Batman: The Video Game follows the events of the movie but doesn’t feature them too prominently, an occasional interstitial scene between levels at least introducing the Joker a bit before the big fight but not doing much story telling. The manual even just says the Joker’s managed to spread his evil throughout Gotham City, Batman having to fight his way through a few different areas like the city streets and the Axis Chemical Plant to stop this straightforward crime wave.

As Batman, you have a few skills and tools available for navigating the dangerous environments and taking down the oddly named baddies in your path, his fists being the simplest but not necessarily the least effective. They’re free to use and enemies who are being repeatedly punched can be stunned a bit or even fail to deal damage as they move for a second, but you won’t always be able to afford the time to cleanly punch someone into submission if there are other dangers around. Batman has three Batweapons that are available at all times so long as you have the Pellet ammunition that enemies can sometimes drop. The Spear Gun flies far, but the Batarang is far more effective because if you line it up right, you can hit a foe multiple times with the cheaper to use weapon. The Spear Gun’s range doesn’t often justify its use, but the last weapon, the Dirk, can help with certain situations since the blade thrown splits into three and can hit things like moving mines that would be risky to approach or foes on elevated platforms who fire too often to easily attack.
Managing the pellet ammunition so you can use the Batweapons effectively is technically a consideration, but this is the type of platformer where you can sometimes find a spot where you can repeatedly defeat a constantly replenished enemy and see if they drop anything useful. In a boss fight you might run low on pellets if you’re sloppy and even though continues are infinite, losing lives forces a level restart and you’d need to restock should that happen. Life can also be replenished at those spots where it is easy to trigger enemy appearances, but with how dangerous levels can be and how navigating them is part of the challenge, it’s actually nice to have those “refill stations”. In fact, having such an easy source of ammunition benefits the game as well, the player able to use their weapons more often without it undermining the difficulty specifically because levels feel built around you having attack options. One very important ability Batman has in this adventure is a wall jump, the player able to spring off walls pretty reliably and it is feasible to reposition yourself ever so slightly or take smaller jumps as needed when scaling something like a shaft full of deadly gears or Heatwaves.

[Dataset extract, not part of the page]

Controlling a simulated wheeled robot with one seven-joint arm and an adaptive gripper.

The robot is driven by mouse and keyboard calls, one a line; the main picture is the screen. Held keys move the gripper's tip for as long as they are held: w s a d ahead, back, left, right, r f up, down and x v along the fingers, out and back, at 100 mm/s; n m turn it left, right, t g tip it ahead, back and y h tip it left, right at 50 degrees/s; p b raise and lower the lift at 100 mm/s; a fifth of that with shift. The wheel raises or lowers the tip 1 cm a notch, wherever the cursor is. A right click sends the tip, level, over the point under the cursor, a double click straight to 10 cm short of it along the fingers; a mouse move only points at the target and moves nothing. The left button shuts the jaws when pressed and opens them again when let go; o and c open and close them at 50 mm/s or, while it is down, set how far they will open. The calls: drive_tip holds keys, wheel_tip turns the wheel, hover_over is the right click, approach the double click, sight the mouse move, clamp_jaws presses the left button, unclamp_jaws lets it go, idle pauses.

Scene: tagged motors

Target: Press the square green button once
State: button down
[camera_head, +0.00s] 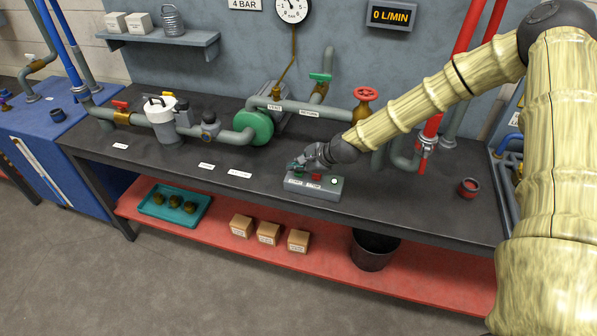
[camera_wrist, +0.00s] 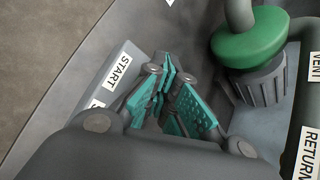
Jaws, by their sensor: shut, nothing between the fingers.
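The grey button box (camera_head: 325,193) sits near the front edge of the dark bench, with labels on its front. A red button (camera_head: 316,176) and a small white round part show on its top. My gripper (camera_head: 296,166) is shut and empty, pointing down over the box's left end. In the wrist view its teal-padded fingers (camera_wrist: 165,78) are together beside the START label (camera_wrist: 118,72) of the box. The square green button cannot be told apart from the teal pads; the fingers seem to hide it. I cannot tell whether they touch it.
Pipes with a green pump (camera_head: 254,128) run behind the box; the pump also shows in the wrist view (camera_wrist: 250,40). A red handwheel valve (camera_head: 365,95) stands near my forearm. A small red-rimmed cup (camera_head: 468,187) is at right. The bench front left of the box is mostly clear.

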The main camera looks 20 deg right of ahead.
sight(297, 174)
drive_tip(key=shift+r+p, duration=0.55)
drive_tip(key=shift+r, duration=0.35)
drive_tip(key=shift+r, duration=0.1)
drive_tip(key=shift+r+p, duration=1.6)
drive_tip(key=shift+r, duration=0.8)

Batman: The Video Game expects a lot of tight platforming from the player to get through the later levels, good wall jumping actually perhaps the most important skill to cultivate as drops start to become pretty big setbacks if you slip up because enemies will reappear if their spawn point goes off-screen. A fight up to a high place after some precarious leaping about feels tense because of this danger, but that also makes it satisfying to overcome. You can feel a bit of fear if you’ve been worn down and some foe like the large hopping Jader or the jetpack-wearing Enforcer show up and make your run to the next possible point for easy health refills a bit tougher, but the infinite continues ease some of the burden so you can figure out stages if your initial reactive play isn’t strong enough to carry you through.
Admittedly though, bosses in Batman: The Video Game can sometimes be a bit of a drag because you only have three lives before the Game Over and sometimes they hit hard enough you can die before you even had much of a chance to figure them out. On the other hand, a few of them can be taken down with rapid use of the right Batweapon, and there are some in-between cases where the fight becomes more interesting when you start to notice the trick to overcome them. The Joker fight itself is fairly brutal, he opens fire right as the battle begins so you’ll probably get hit on every attempt and lose a good bit of health there, but you can start to notice his patterns and figure out where his attacks can actually hit, making clearing him rather rewarding because it’s a battle you have to get good at to prevail. While the game could definitely afford to loosen up on how tight some jump timings need to be, the mix of difficulty in the boss battles at least means it’s not constantly demanding tiresome perfection.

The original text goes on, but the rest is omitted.